I’m not sure what I expected, or even if I could have expected anything, but what arrived is absolutely peak Tingle. Also, shouldn’t it have been called a Roll-Pounding Game instead?

THE BORING

As far as systems go, it’s unremarkable. The character-creation is based on your typical 4d6-and-drop-the-lowest method and the goal is to roll under your skill number to succeed.

The layout is typical Tingle print-on-demand — words poured into a template with little attention to formatting and editing errors here and there. No images except from some hand-drawn fare in the back of the book.

Six ability scores, classes, races (unicorns, dinosaurs, bigfeet, humans), the equivalent of “Feats,” magic items, spells. From a mechanical standpoint TOCTRPG isn’t anything special. There’s nothing in the game design that eagerly has me seeking a group of Tinglers to give it a try.

But, be real with me. You don’t buy this game because you’re interested in the mechanics.

Now that that’s out of the way.

THE TINGLE

I still can’t believe I’d never heard of this.
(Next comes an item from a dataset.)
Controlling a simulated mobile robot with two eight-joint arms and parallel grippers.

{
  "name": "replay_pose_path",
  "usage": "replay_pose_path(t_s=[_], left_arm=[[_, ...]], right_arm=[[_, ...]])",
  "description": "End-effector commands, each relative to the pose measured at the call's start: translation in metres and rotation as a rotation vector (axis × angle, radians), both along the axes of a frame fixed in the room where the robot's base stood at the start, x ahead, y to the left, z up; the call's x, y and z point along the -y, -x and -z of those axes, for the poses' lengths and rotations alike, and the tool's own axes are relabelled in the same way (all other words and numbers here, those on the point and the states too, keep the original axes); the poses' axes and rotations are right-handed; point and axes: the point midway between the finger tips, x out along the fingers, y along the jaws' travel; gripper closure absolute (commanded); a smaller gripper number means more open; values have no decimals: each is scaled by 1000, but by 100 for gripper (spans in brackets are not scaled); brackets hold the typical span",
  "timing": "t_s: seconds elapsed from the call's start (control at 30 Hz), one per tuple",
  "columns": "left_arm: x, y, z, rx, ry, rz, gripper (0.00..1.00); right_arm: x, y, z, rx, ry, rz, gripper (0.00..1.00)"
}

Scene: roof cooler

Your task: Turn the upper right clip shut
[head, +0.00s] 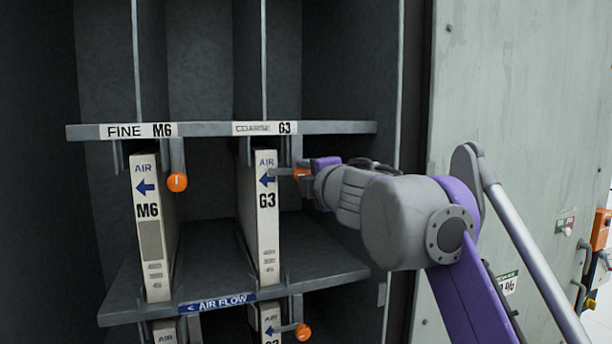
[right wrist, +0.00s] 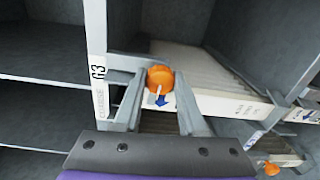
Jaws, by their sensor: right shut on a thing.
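The upper right clip has an orange knob (head: 301,174), beside the upper part of the white G3 filter (head: 266,235) and under the COARSE G3 rail. My right gripper (head: 305,176) reaches in from the right and is shut on this clip. In the right wrist view the orange knob (right wrist: 160,78) sits between the two grey fingertips, in front of the filter's white edge. The fingers hide most of the clip's arm, so I cannot tell its exact angle. My left gripper is not in view.
The upper left clip (head: 177,182) hangs down beside the M6 filter (head: 148,225). A lower right clip (head: 303,332) sticks out sideways below the AIR FLOW shelf (head: 330,268). The labelled rail (head: 335,127) runs just above my gripper. A grey door panel (head: 520,90) stands at right.

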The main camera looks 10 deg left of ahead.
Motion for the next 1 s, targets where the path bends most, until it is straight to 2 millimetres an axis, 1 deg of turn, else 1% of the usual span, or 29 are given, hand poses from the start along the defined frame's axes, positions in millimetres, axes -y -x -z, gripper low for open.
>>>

I’m not a huge Chuck Tingle fan or anything, but he’s always been on the periphery of my awareness. In the Venn Diagram of my interest in games and weird things this lands directly in the center of the overlap. I always have said that even if I don’t like a thing, I respect the creator if it’s a big swing at a pure vision of something. Tingle’s entire writing career is a slow-rolling big swing. You cannot help but respect that kind of commitment.

You can say a lot about what goes on in Tingle’s novellas. A whole lot. But I’m keeping it family friendly. If you don’t really know a lot about Chuck Tingle, please consult your search engine of choice from a non-employment-related Internet-connected device.
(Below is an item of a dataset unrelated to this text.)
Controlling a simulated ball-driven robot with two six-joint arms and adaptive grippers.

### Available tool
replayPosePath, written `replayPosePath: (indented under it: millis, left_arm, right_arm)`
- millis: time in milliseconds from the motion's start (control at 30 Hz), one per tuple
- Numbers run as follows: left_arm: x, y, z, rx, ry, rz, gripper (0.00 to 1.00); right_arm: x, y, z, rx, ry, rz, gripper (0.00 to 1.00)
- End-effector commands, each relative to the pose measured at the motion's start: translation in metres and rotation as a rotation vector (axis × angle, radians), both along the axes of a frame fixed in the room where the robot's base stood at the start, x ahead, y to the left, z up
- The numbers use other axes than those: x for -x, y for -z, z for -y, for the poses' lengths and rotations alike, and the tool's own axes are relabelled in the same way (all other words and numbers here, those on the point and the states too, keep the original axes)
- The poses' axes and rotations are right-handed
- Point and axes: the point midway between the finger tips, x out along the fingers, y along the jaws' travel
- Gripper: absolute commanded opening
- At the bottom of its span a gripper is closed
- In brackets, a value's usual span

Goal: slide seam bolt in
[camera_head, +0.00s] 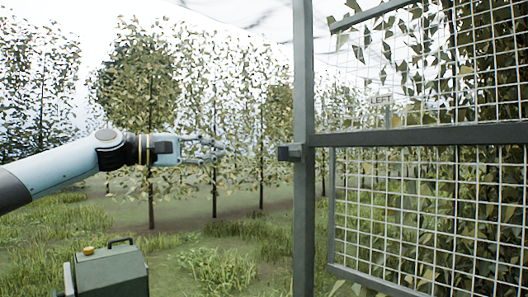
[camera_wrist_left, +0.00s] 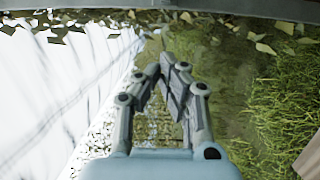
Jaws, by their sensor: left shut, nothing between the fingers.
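The seam bolt (camera_head: 289,152) looks like a small dark grey block on the left side of the gate post (camera_head: 303,210), level with the gate's middle rail. My left gripper (camera_head: 224,150) is shut and empty, pointing right toward the bolt, with a clear gap between its fingertips and the block. In the left wrist view, my left gripper (camera_wrist_left: 172,62) shows its fingers together with nothing between them. How far the bolt is slid cannot be told. My right gripper is not in view.
A wire mesh gate panel (camera_head: 420,134) with grey rails fills the right side. A green box (camera_head: 110,272) with a handle and an orange knob stands at the lower left. Leafy trees (camera_head: 150,90) stand behind on grass. The space between gripper and post looks free.

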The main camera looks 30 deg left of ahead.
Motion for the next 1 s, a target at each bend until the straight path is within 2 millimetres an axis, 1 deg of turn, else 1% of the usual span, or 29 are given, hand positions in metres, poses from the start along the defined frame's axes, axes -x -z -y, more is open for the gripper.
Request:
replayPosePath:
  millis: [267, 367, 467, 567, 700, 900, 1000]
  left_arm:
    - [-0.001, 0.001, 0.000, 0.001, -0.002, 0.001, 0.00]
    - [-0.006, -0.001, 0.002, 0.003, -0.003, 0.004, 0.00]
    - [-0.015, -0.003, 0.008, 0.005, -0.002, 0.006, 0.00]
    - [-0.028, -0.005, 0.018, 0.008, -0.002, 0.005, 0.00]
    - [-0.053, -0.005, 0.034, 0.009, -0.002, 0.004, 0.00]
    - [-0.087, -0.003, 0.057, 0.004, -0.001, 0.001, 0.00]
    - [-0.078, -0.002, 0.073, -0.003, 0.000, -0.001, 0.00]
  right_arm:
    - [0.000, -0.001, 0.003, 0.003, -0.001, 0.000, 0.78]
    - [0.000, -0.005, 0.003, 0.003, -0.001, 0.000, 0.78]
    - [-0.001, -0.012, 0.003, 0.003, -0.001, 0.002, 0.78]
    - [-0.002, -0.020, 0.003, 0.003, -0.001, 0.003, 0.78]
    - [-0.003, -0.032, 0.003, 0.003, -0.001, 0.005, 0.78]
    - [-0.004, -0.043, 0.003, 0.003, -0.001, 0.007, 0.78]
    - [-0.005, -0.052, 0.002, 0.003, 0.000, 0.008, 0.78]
The Tingleverse is populated by many alternate timeline creatures other than humans: Dinosaurs, Bigfeet, Unicorns, Personified Items and Abstractions. The game allows you to play as all but the latter and, additionally, you can select character classes from such archetypes as “Bad Boy,” “Sneak,” and “Wizard.”

The crown jewel of the book is the bestiary — the only part of the book with illustrations. Alongside these creatures’ stat blocks are crude, hand-drawn images of monsters such as “The Man with No Eyes and Weiners for Hair,” “Not a Basketball,” “Manifested Concept of Self-Loathing,” and “Mashed Potato Elemental.” They all are glorious and look like they were drawn by a child instructed to put form either to their feelings or their fears. There is a charming innocence here.
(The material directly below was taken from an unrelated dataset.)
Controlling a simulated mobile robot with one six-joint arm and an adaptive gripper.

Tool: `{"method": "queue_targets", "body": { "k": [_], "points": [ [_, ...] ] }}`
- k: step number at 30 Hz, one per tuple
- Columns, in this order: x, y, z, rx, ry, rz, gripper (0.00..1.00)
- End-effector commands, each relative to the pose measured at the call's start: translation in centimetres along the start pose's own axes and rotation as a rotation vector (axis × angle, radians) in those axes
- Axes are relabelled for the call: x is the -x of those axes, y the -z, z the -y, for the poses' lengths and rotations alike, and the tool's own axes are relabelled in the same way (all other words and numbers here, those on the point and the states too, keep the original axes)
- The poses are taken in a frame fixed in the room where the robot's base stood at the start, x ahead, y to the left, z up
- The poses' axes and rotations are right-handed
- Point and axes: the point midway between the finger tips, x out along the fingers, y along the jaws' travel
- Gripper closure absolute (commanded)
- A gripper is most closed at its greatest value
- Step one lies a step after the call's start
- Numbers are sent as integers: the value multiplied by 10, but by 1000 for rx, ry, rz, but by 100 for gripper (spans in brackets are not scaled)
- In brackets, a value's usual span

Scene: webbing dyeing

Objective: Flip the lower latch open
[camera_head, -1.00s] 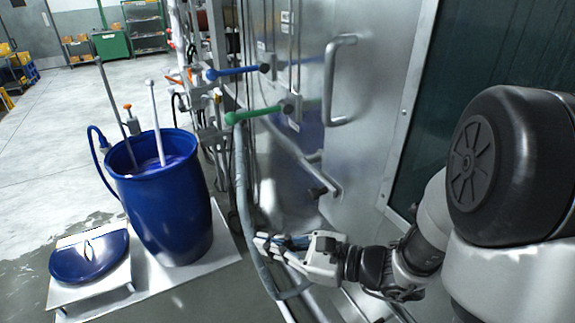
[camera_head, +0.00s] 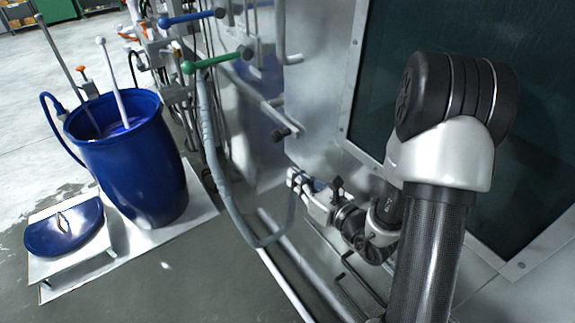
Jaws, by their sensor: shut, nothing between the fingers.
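A grey lever-like latch (camera_head: 268,115) with a dark knob (camera_head: 280,135) sits low on the metal cabinet door, below the door's handle (camera_head: 289,48). I cannot clearly tell whether this is the lower latch or what position it is in. My gripper (camera_head: 293,178) is shut and empty. It is in front of the cabinet's lower part, below and slightly right of the dark knob in the picture, and appears apart from it. My arm comes in from the right and covers part of the cabinet's lower front.
Blue-handled (camera_head: 192,18) and green-handled (camera_head: 217,60) valves stick out left of the door. A grey hose (camera_head: 212,165) loops close to my gripper's left. A blue barrel (camera_head: 135,175) and blue lid (camera_head: 65,228) are at left. A dark bent rod (camera_head: 352,268) is below my arm.

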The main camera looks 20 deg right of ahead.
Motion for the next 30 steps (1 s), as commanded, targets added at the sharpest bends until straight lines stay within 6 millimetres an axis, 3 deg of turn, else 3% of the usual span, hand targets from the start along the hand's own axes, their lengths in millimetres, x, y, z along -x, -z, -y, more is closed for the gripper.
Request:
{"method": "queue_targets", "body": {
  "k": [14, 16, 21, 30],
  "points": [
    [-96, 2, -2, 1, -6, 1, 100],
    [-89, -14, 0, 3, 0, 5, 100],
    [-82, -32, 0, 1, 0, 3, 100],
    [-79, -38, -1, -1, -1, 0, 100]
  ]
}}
A character sheet is included in the book. It, like the front and back cover, is obviously *slightly* too low resolution for the size it’s printed. I used to work in production so I notice things such as that. I’m torn about whether it was an accidental thing brought about by an ignorance of image resolution, or an intentional choice designed to further the notion of a home-made product. Either way it fits perfectly with the DIY Tingle aesthetic.

Whether you’re a Tingle fan or not, I’d say buy this just for the novelty of it. It’s obviously a thinly reskinned Dungeons and Dragons 5e. You can accomplish everything here with a random Tingle book and an hour of home-brewing time. You don’t buy this because you need it, you buy it because it’s there — it’s like a mountain.

I probably never will play this and that’s fine. I’m just happy we live in a world where it can exist.